Supreme Court lawyers have announced they will march to show their support for Mr Hazare, while auto-rickshaw drivers have gone on strike.

Indian Prime Minister Manmohan Singh has accused Mr Hazare of trying to circumvent democracy by demanding the overhaul of an anti-corruption bill.

The prime minister told parliament Mr Hazare's hunger strike was "totally misconceived", but his speech was constantly interrupted by opposition MPs, many of whom jeered and shouted "shame".

The spontaneous outbreak of public support is a matter of deep concern for Mr Singh's administration, says the BBC's Sanjoy Majumder in the capital.

Anna Hazare Mr Hazare says the proposed anti-corruption ombudsman should be able to investigate any official

The Congress-led government denied it was stifling a democratic protest, saying the protesters had been detained because they had not accepted the police's restrictions on the number of fasting days and participants.

Indian Law Minister Salman Khurshid said the government respected the right to dissent, but told BBC World News that the rule of law also needed to be respected.

He also acknowledged that the bill at the centre of the corruption controversy as it stands is flawed.

'Cruel joke'

Mr Hazare is reported to have spent Tuesday night at one of the rooms in the administrative block of Tihar jail, where he was reportedly determined to continue to his hunger strike.

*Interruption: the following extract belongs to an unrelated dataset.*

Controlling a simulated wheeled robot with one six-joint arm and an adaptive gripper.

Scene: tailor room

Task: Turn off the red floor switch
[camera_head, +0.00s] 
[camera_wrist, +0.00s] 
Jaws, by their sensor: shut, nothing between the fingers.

He has called the proposed anti-corruption legislation a "cruel joke" and has described the fight against corruption as the "second war of independence".

Dispute over Citizens' Ombudsman bill

  • Following a hunger strike by Anna Hazare in April, the government agreed to draft the Jan Lokpal (Citizens' Ombudsman) bill. The final bill incorporates 34 of the 40 principles set out by Mr Hazare, but he and other activists have rejected it
  • Mr Hazare says the ombudsman should have the power to investigate the prime minister and senior judges. The government refuses to include them, saying their authority will be eroded
  • Mr Hazare wants the ombudsman to be able to investigate MPs accused of taking bribes to vote or ask questions in parliament. The government says such probes should be carried out by MPs

In April, he called off a hunger strike after four days when the government said he could help draft legislation to create a special ombudsman, or lokpal, an independent body with the power to investigate politicians and civil servants suspected of corruption.

The final version of the bill was presented in early August, but Mr Hazare and other activists rejected it because the prime minister and senior judges would be exempt from scrutiny.

India has recently been hit by a string of high-profile corruption scandals including a telecoms bribery scam that may have cost the government $39bn (£23bn), alleged financial malpractice in connection with the Delhi 2010 Commonwealth Games, and allegations that homes for war widows were diverted to civil servants.

Critics of the government say the scandals point to a pervasive culture of corruption in Mr Singh's administration.

A recent survey said corruption in Asia's third largest economy had cost billions of dollars and threatened to derail growth.